# Provided data start
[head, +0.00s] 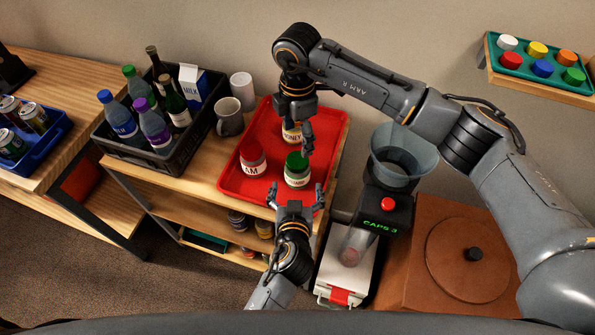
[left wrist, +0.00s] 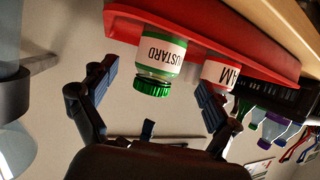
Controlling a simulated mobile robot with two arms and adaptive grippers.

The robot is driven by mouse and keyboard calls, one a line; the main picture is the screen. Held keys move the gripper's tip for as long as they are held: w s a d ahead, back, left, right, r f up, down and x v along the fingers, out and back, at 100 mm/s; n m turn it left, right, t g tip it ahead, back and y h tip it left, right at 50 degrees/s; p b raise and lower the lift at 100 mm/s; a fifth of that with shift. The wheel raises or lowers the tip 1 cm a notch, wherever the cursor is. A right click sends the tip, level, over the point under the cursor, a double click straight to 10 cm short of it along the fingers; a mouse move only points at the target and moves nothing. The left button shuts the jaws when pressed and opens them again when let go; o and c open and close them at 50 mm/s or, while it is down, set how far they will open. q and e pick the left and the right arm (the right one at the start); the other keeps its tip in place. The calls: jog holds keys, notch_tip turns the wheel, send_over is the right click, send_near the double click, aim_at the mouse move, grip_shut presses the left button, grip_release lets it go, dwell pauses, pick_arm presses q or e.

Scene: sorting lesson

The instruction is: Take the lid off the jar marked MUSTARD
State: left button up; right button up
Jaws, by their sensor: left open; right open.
# Provided data end
→ Exercise brief: Your task is to reproduce, exactly and exclusively, the lines from the one holding "Scene: sorting lesson" through the final line of the listing.

→ Task response:
Scene: sorting lesson

The instruction is: Take the lid off the jar marked MUSTARD
State: left button up; right button up
Jaws, by their sensor: left open; right open.

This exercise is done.